I'm using GeneralizedJaccard
from Py_stringmatching
package to measure the similarity between two strings.
According to this document:
... If the similarity of a token pair exceeds the threshold, then the token pair is considered a match ...
For example for word pair 'method' and 'methods' we have:
print(sm.Levenshtein().get_sim_score('method','methods'))
>>0.8571428571428572
The similarity between example word pair is 0.85 and greater than 0.80 ,So this pair must considered a match and I expect that the final GeneralizedJaccard output for two near-duplicate sentences to be equal to 1 but it's 0.97:
import py_stringmatching as sm
str1='All tokenizers have a tokenize method'
str2='All tokenizers have a tokenize methods'
alphabet_tok_set = sm.AlphabeticTokenizer(return_set=True)

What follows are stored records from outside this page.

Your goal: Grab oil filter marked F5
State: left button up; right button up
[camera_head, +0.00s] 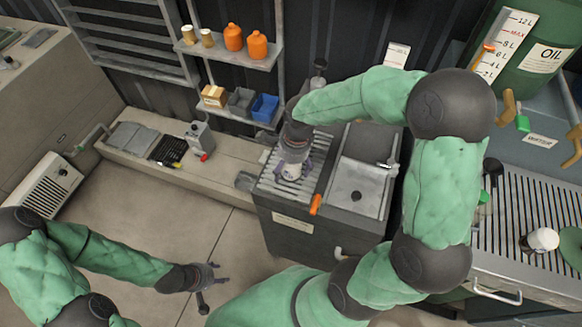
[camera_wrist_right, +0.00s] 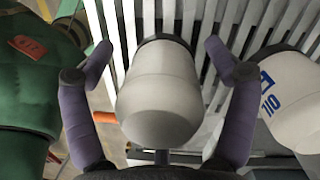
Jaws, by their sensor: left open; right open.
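In the right wrist view a plain whitish cylindrical filter (camera_wrist_right: 160,90) with a dark end stands between the fingers of my right gripper (camera_wrist_right: 158,62). The fingers are open, with visible gaps on both sides of it. No F5 mark shows on its visible side. A second white filter (camera_wrist_right: 292,100) with blue lettering is partly seen at the right. In the head view my right gripper (camera_head: 292,168) points down over the slatted drain top (camera_head: 318,165), mostly hiding the white filter under it. My left gripper (camera_head: 205,278) is open and empty above the floor, at lower left.
A sink (camera_head: 362,185) adjoins the slatted top. An orange handle (camera_head: 315,204) sticks out at its front. A white-bodied item (camera_head: 541,240) is on the right-hand grate (camera_head: 520,200). A shelf with orange bottles (camera_head: 257,45) is behind. Floor at left is clear.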

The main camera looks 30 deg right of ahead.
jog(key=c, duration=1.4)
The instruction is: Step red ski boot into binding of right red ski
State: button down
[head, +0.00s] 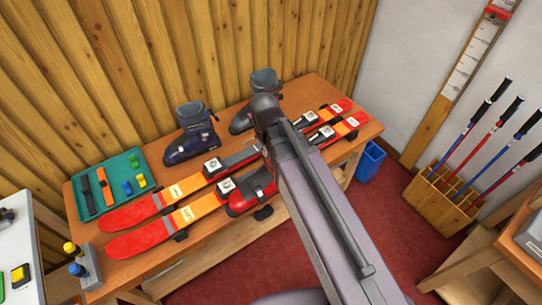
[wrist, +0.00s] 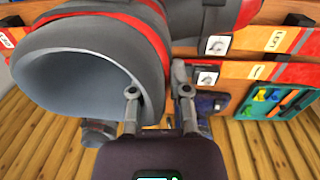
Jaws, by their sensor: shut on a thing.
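The red ski boot (head: 240,207) is partly hidden behind my arm in the head view. In the wrist view its cuff (wrist: 70,75) fills the upper left, with the grey mouth facing the camera. My gripper (wrist: 158,92) is shut on the cuff wall, one finger inside the mouth and one outside. Two red-orange skis lie side by side on the bench: the far ski (head: 145,208) and the near ski (head: 150,236). Their white binding pieces (head: 212,165) (head: 226,186) show. The boot overlaps the near ski in the picture; whether it touches is hidden.
Two dark ski boots (head: 190,135) (head: 262,85) stand at the back of the wooden bench (head: 78,205), by the wall. A green tray (head: 104,215) with small parts lies at the left. A blue bin (head: 370,162) and a pole rack (head: 440,200) stand at the right.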

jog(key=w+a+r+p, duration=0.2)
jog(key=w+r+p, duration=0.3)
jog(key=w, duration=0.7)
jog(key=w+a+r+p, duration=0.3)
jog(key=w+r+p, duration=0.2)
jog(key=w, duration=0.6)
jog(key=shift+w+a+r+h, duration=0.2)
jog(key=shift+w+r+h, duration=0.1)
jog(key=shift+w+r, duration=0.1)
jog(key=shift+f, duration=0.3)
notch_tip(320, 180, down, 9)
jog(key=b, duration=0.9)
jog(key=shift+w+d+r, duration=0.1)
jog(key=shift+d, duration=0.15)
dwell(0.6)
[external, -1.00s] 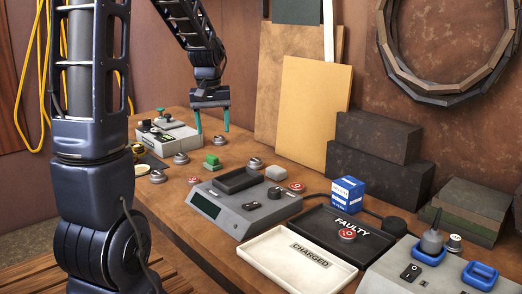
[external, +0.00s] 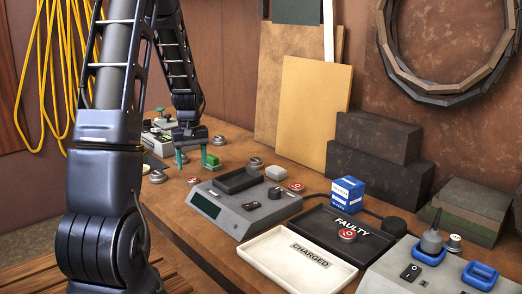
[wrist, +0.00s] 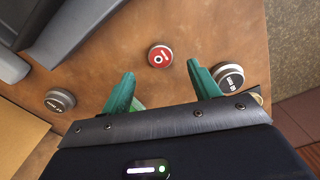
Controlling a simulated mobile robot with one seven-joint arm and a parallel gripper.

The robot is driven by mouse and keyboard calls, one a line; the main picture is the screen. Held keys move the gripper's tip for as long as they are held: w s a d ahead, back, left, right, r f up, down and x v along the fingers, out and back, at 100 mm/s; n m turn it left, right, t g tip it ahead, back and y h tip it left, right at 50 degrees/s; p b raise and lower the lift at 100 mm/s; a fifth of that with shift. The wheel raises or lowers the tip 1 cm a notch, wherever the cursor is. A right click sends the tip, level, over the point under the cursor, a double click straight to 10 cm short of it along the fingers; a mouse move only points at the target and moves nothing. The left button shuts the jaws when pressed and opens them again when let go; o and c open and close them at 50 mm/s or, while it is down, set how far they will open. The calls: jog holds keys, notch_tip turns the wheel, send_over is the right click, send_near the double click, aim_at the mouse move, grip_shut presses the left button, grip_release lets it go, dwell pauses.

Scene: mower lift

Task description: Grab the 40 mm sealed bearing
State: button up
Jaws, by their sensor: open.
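Several round silver bearings with dark rims and printed tops lie on the wooden bench; I cannot read their sizes surely, so I cannot tell which is 40 mm. One bearing (external: 157,177) is left of my gripper (external: 192,165), near the bench's front edge. In the wrist view a bearing (wrist: 228,76) sits just outside the right finger, and another bearing (wrist: 60,101) lies farther off left. My gripper (wrist: 161,70) is open and empty above the bench. A red-topped disc (wrist: 160,56) shows just beyond the gap between the fingertips.
A grey device (external: 230,212) stands to the right, with a white CHARGED tray (external: 262,250) and a black FAULTY tray (external: 322,222) beyond. A blue box (external: 347,194) stands behind them.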

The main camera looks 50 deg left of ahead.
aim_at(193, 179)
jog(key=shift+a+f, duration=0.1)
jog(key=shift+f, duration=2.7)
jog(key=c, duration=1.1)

gj = sm.GeneralizedJaccard(sim_func=sm.Levenshtein().get_sim_score, threshold=0.8)
print(gj.get_raw_score(alphabet_tok_set.tokenize(str1),alphabet_tok_set.tokenize(str2)))
>>0.9761904761904763
So what is the problem?!
CodePudding user response:
The answer is that after considering the pair as a match, the similarity score of that pair used in Jaccard formula instead of 1.